The only upside to this is in their favor, because they have your property and can recoup their loan by its sale; you won't have to worry about the failure to repay showing up on any credit reports, but you'll have lost your item.

Selling an Item to a Pawn Shop

It is this type of transaction that constitutes the majority of cases in the above-mentioned TV show. And this is where I sit and shake my head in wonderment at the combined greed and stupidity of the people trying to sell their items.

If the pawnbroker is not certain of the value, authenticity or demand for any given item, they will refer to an expert in the field . . . at least the good and reputable ones will do so.

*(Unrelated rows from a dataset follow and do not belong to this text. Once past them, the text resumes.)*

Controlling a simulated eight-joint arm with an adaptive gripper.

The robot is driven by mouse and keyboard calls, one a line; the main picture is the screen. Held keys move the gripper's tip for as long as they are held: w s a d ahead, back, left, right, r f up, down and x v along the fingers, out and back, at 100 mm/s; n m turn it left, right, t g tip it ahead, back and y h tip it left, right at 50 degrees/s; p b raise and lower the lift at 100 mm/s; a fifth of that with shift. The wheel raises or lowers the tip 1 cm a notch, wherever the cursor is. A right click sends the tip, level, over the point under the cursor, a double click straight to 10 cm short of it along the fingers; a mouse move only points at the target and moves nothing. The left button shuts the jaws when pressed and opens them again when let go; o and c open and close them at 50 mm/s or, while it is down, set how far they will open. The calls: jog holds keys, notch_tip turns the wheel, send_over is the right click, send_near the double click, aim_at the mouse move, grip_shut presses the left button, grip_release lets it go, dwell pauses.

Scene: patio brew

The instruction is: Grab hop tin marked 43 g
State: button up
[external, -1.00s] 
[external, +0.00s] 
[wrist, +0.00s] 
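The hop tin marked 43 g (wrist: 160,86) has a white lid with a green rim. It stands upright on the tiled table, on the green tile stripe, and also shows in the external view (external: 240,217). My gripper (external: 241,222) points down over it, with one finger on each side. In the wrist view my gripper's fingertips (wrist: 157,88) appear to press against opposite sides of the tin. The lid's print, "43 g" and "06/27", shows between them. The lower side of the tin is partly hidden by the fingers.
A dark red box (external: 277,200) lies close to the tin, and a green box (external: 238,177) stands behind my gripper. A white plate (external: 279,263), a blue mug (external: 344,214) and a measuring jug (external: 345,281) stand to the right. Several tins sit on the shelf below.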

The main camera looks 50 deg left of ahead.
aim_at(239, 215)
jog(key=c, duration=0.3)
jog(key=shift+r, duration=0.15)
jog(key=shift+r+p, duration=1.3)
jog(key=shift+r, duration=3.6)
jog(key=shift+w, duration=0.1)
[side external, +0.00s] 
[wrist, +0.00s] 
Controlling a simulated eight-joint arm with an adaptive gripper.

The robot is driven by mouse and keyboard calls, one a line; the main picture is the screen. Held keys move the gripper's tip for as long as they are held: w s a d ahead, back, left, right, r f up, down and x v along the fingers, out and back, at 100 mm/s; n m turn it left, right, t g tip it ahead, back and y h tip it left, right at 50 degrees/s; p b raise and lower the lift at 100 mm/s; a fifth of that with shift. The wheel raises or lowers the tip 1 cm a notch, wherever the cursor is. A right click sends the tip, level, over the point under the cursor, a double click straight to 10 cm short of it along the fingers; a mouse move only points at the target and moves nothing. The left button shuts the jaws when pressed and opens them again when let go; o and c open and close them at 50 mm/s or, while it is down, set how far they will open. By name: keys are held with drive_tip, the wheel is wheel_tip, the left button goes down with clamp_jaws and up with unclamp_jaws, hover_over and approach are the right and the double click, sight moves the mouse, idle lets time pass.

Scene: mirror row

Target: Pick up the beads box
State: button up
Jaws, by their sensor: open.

Here is where things get interesting.

Sometimes, a person will come in with a fairly high-value item, and the expert will tell them something like, "At auction, I've seen these gizmos go for upwards of $4,000." The would-be seller then gets a smug grin on their face, and when the pawnbroker thanks and dismisses the expert, turns back to the customer and asks, "So, what do you want for this item?" About 90% of the time, the person will reply, "Well, you heard the man—he said $4,000, so that's what I want!"

At least twice during each episode, someone walks in with their item to sell and announces some off-the-wall inflated price they expect to get. Then, when an expert is called in for an evaluation in an area where Rick doesn't quite feel knowledgeable enough and states a retail or auction price, the customer wants to disagree with them and still wants their original price or the price quoted by the expert, if it's as much or higher!

I want to be able to reach through the screen, grab that customer by the neck, shake them and yell, "YOU IDIOT! Did you not hear the fellow say 'retail' or 'what Rick could expect to get?'

Do the people who walk through the doors of that shop not watch the show? Have they learned nothing about how the business works? Or are they really that greedy?

It is especially galling when it turns out the item was found, or given to them, or otherwise (legally) obtained for free!

This seems to be all the pawn shop's customers can see.

This seems to be all the pawn shop's customers can see.

But I Saw It on eBay for XXX Dollars!

No, folks, that's not how it works. Refer back to the list in the second section, and note that the final item in determining the value says retail price. That's the amount the pawn shop expects they can sell your gizmo for in a best-case scenario. It is not the price you are going to get—not even close.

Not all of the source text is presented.